TASK PROMPT
Your reply should be one number: the count of lines holding the word "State".

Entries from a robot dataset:
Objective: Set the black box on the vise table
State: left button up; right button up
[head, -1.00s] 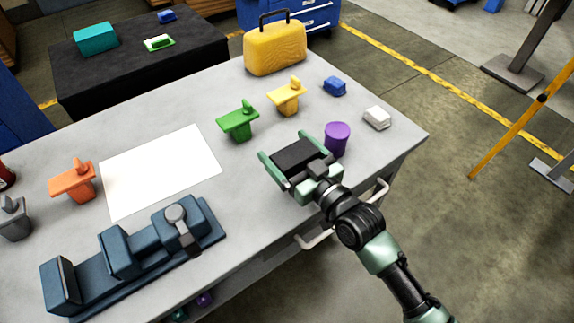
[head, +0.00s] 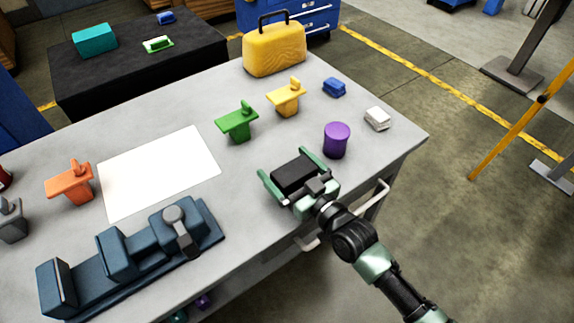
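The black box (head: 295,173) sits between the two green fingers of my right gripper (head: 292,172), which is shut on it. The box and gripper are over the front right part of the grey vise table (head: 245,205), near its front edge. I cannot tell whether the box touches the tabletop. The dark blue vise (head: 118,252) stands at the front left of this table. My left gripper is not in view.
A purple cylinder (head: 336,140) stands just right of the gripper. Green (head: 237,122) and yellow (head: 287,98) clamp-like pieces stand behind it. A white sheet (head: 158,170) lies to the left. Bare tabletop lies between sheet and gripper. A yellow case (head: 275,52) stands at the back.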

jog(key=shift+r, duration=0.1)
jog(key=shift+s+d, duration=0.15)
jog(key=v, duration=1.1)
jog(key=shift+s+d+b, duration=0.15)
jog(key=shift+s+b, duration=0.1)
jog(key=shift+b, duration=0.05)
==
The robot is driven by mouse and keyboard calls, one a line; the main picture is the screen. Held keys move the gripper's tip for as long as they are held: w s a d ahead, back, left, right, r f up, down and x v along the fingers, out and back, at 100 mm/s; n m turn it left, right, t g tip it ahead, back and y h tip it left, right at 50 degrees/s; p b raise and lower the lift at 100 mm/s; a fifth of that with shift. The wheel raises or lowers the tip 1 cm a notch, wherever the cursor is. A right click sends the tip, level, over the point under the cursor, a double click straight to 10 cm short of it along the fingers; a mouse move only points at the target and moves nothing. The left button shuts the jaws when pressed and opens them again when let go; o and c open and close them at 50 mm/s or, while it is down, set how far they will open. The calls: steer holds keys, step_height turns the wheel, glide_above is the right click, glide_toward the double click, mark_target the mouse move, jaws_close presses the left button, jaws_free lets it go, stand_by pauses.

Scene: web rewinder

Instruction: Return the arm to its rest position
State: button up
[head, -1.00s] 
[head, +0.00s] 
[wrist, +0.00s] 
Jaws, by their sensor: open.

EXERCISE ANSWER
2